81. 81 in two days of freedom.
No matter. We have just attended our first evening out at a Bollywood flick which might be one of the funnest things I have ever done. Not only are the movies grand, epic and wonderfully over-acted stories, but in every battle scene there is at least one elephant stomping on some poor foot soldier and you get to see his guts go flying out his mouth, and the costumes are a show in and of themselves, as is the audience which A) never turns off their cell phones and never bothers whispering and B) hollers and hoots like a bunch of 12-year-old boys watching a sex ed video.
But, no worries, the movie people anticipate this and have the volume turned up so loud that I think my hearing will be completely gone by the next time I blog.
(Note: the couples are never actually shown kissing each other on the mouth – I think there might actually be a law or something – and the result is that, during these 5-minute romance scenes, the couple are touching each other suggestively and leaning their faces in very slowly until there couldn’t be more than one atom of air between them, but there is never any satisfaction, they never just freaking kiss already… it’s actually about 10 times more erotic than any other love scene I’ve ever seen at home. They just tease the audience endlessly…)

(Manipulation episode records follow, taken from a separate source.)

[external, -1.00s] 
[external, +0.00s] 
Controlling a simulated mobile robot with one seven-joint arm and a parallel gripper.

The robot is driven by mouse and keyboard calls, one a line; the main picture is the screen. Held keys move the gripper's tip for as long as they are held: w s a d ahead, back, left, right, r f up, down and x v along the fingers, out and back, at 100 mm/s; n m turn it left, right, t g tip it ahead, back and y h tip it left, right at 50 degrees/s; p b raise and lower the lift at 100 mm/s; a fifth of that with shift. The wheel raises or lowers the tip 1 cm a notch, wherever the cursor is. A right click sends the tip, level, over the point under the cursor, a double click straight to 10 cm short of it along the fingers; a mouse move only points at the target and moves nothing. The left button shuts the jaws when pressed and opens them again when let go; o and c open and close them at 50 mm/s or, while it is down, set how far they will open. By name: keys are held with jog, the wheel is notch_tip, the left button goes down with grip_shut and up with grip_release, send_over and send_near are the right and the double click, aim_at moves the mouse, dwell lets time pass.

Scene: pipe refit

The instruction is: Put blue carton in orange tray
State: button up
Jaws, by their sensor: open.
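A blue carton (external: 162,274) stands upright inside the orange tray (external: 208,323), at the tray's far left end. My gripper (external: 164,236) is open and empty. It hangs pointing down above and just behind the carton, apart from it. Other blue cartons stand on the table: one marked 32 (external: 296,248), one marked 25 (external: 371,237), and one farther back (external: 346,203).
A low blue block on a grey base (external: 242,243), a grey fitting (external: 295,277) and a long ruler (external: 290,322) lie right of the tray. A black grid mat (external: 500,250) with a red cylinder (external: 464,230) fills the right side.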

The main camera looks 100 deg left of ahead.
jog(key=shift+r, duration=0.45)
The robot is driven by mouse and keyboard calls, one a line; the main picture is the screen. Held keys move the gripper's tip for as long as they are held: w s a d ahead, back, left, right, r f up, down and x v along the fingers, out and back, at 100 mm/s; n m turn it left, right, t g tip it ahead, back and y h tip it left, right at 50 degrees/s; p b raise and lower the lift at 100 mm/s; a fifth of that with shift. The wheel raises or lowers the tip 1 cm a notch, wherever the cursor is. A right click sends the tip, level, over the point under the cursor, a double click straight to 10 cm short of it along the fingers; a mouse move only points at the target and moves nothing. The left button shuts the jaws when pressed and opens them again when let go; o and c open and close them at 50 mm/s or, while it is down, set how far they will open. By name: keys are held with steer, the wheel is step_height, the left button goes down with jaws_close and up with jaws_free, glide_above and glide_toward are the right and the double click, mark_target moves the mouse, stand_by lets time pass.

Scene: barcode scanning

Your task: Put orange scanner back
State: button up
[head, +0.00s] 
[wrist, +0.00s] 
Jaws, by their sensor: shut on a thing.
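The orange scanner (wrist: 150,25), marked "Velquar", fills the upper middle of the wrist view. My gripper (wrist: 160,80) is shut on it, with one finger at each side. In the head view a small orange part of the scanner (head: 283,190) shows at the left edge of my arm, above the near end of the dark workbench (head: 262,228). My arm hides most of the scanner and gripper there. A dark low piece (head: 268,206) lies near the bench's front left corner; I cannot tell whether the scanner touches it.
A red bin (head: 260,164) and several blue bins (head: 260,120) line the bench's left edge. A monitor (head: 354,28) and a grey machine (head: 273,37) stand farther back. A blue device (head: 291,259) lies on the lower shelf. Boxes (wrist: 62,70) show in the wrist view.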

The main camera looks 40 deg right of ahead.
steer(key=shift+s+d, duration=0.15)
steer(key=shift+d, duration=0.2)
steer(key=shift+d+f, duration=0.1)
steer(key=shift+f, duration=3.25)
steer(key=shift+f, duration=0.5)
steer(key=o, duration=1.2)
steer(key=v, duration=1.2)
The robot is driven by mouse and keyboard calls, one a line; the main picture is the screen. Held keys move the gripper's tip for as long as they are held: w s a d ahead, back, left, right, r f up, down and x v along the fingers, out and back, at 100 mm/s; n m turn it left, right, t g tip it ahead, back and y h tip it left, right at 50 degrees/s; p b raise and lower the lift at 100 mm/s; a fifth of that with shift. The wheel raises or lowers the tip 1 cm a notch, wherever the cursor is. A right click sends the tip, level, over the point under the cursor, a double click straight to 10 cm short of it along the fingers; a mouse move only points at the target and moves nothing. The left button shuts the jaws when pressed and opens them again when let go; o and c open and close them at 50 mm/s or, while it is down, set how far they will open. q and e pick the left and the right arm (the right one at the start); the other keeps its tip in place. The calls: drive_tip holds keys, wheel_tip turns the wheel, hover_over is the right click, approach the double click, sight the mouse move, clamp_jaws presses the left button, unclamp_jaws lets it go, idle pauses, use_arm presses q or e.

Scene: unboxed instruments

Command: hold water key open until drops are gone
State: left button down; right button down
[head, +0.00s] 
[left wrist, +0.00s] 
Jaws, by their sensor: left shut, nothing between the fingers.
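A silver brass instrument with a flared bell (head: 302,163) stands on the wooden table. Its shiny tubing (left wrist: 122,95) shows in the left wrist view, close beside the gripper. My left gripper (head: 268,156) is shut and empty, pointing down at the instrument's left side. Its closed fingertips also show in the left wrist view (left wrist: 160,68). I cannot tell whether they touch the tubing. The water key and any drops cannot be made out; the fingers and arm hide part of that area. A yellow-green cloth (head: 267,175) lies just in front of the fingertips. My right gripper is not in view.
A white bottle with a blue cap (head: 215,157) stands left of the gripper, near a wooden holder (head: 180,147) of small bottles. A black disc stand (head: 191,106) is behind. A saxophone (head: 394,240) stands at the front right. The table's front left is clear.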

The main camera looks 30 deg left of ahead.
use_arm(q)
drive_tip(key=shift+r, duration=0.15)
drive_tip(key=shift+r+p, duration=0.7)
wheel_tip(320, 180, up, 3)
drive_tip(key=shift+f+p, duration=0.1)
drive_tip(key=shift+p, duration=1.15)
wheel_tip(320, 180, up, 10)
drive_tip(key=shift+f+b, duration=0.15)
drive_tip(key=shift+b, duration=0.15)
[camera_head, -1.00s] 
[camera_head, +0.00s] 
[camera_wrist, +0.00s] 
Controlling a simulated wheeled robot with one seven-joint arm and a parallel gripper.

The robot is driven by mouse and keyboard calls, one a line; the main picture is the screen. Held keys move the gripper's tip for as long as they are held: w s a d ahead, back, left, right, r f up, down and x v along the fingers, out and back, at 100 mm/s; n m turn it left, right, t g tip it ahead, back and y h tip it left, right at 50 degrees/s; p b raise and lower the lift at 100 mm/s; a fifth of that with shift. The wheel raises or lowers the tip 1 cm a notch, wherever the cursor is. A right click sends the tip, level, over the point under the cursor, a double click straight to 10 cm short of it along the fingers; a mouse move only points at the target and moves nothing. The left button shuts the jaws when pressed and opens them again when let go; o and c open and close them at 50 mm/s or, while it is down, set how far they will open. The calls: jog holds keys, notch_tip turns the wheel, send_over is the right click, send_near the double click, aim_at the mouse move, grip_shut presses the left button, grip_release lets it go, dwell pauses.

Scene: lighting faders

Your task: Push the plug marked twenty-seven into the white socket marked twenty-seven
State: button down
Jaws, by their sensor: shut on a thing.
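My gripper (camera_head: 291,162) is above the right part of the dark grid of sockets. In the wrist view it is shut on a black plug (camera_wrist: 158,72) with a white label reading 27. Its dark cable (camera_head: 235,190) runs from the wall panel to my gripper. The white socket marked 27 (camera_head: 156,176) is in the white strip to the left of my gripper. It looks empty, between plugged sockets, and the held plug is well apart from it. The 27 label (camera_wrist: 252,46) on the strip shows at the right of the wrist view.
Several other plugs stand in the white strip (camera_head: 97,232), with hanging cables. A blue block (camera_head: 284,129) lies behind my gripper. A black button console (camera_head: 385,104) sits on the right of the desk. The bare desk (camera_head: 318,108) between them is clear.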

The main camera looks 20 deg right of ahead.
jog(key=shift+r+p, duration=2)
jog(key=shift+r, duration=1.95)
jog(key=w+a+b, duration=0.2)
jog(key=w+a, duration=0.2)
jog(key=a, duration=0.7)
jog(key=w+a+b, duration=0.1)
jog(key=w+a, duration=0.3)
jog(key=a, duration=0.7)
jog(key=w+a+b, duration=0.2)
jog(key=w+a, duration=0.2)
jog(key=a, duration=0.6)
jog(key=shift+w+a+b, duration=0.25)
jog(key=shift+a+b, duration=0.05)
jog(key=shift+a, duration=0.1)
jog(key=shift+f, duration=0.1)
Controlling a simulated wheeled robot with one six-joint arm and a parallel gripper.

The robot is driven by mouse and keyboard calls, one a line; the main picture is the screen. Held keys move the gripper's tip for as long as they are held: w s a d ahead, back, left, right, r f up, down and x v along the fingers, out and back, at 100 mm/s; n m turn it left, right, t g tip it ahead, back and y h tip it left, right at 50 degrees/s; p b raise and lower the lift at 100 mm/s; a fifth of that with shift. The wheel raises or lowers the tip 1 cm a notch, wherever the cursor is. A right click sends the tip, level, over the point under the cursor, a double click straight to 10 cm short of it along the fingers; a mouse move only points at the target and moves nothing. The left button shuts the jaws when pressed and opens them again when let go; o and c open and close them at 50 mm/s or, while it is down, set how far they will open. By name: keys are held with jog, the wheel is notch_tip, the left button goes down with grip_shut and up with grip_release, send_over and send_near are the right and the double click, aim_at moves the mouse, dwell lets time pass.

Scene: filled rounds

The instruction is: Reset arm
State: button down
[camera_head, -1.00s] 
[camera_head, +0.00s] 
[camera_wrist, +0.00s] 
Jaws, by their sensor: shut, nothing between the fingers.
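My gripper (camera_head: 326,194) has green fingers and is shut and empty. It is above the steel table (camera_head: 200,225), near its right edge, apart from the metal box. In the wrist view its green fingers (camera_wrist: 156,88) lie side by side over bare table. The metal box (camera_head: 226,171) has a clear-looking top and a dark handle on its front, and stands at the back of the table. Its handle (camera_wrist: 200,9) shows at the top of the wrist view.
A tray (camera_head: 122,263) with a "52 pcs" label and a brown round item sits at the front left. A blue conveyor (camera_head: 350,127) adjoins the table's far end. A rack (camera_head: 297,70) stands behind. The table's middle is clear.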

But, the best part is… they give you a bag lunch (dinner, linner, whatever) which has a veggie sandwich and a juicebox about halfway through the movie. I could live in an Indian movie theatre.
Well. Am going to be here for a few months, so I will have plenty of time to discuss more impressions of India later…
February 16, 2008 at 5:38 pm
AMEN to the fact that it is hard to cross the street in England. I never thought it would be so hard.
There’s an In N Out burger waiting for you when you get home to break out of that vegatarian mode.